Promontory could file a request in court for a stay of the regulator's action early this week, a person familiar with the situation said.
"We will litigate the matter and defend our firm against this regulatory overreach," Promontory said in a statement.
Promontory, which is based in Washington, D.C., was founded in 2001 by Eugene Ludwig, a former U.S. comptroller of the currency, and positions itself as a "bank doctor" to help banks with their compliance before they get in trouble with the government. The firm has hired a number of former regulators, including Mary Schapiro, the former Securities and Exchange Commission chairman, who is now vice chair of the firm's advisory board.

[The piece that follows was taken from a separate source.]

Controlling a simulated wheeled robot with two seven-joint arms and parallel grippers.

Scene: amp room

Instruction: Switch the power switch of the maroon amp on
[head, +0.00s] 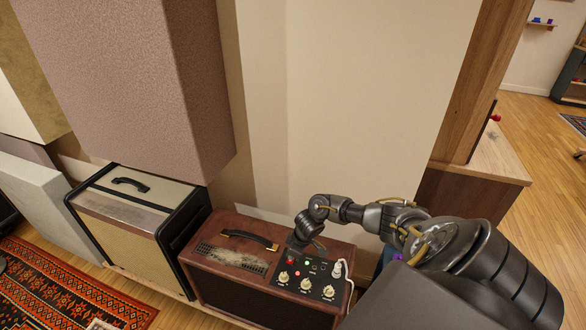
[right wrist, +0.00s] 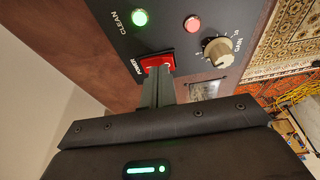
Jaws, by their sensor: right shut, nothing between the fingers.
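The maroon amp (head: 215,268) stands low against the wall, with a worn top, a black handle and a dark control panel (head: 322,279). The red power switch (right wrist: 157,62), labelled POWER, sits on that panel. It shows as a small red spot in the head view (head: 290,261). My right gripper (right wrist: 158,80) is shut and empty, with its fingertips at the switch's lower edge, seemingly touching it. In the head view the right gripper (head: 297,251) reaches down over the panel's back left part. Which way the switch is tipped is partly hidden by the fingers. My left gripper is out of view.
A green light (right wrist: 140,17), a pinkish-red light (right wrist: 192,24) and a cream knob (right wrist: 218,52) sit near the switch. A white plug and cable (head: 338,269) are at the panel's right. A tan-fronted amp (head: 125,215) stands left. A large mauve panel (head: 130,80) hangs above.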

Standard Chartered has agreed to pay nearly $1 billion in multiple settlements in recent years with the Nydfs and other regulators over its handling of transactions that originated in countries like Iran, Libya and Sudan that were subject to U.S. economic sanctions.
Promontory was hired in advance of those settlements to prepare reports to regulators about the bank's conduct. According to the department, Promontory improperly altered and toned down its findings.
Both at the bank's request and on its own, Promontory softened language and removed red flags that would have highlighted the bank's misconduct, the Nydfs said. In one case, the department said, the bank's counsel asked for language in a Promontory report to be made "more bland." In another, the bank's counsel allegedly told Promontory to replace "potential violations" with a more ambiguous and innocuous phrase.
"[N]o question the bank is going to have a big problem in trying to present some of these figures...and our report can go a long way toward softening the blow...," a Promontory senior analyst wrote in January 2011, according to the Nydfs.
Promontory "exhibited a lack of independent judgment" in its work for Standard Chartered, and some testimony from Promontory witnesses during the department's investigation "lacked credibility," the Nydfs said.
In some cases, witnesses' testimony directly contradicted the plain language of emails they themselves had written, the department said, and the testimony was "not plausible or credible."
The Nydfs has been investigating Promontory since 2013, but settlement talks broke down last week, a person familiar with the situation said. Promontory had offered to pay a settlement of around $20 million, but wouldn't agree to an admission of wrongdoing or a suspension, said two people familiar with the situation. The department, meanwhile, was asking for $15 million plus an admission of wrongdoing and suspension, one of the people said.
The discord between the two sides escalated further on Friday when lawyers for Promontory sent Anthony Albanese, acting superintendent of the Nydfs, a letter asking for the investigation to be transferred to another agency since former superintendent Benjamin Lawsky's new consulting firm now competes with Promontory. Mr. Lawsky couldn't be reached for comment.
Promontory's legal basis for challenging the department's authority wasn't immediately clear. Consulting firms are hired for compliance work for New York-regulated banks that get into hot water with the Nydfs, but those engagements must be approved by the department, and the department said it intends to deny any such engagements for Promontory "until further notice," barring any change in circumstances.
"This is clearly a desperate and baseless attempt by Promontory to distract from the conduct outlined in our report, which speaks for itself," said a spokesman for the Nydfs.
Promontory said the department's investigation had found "no substantive errors."
The Nydfs has been targeting consultants who review and help banks with regulatory issues, over concerns that they could be subject to conflicts of interest because the same banks whose work they assess also hire and pay them.
Two other firms, Deloitte LLP and PricewaterhouseCoopers LLP, have previously agreed to settlements with the Nydfs over similar allegations.
Deloitte agreed in 2013 to pay $10 million and accept a one-year ban from consulting for New York regulated banks over its anti-money-laundering work for Standard Chartered. PwC agreed in 2014 to pay $25 million and accept a two-year suspension over its work for Bank of Tokyo-Mitsubishi UFJ, which agreed in 2013 to pay $250 million to settle similar allegations as those against Standard Chartered.
A Bank of Tokyo-Mitsubishi spokeswoman declined to comment. A Standard Chartered spokeswoman couldn't immediately be reached for comment.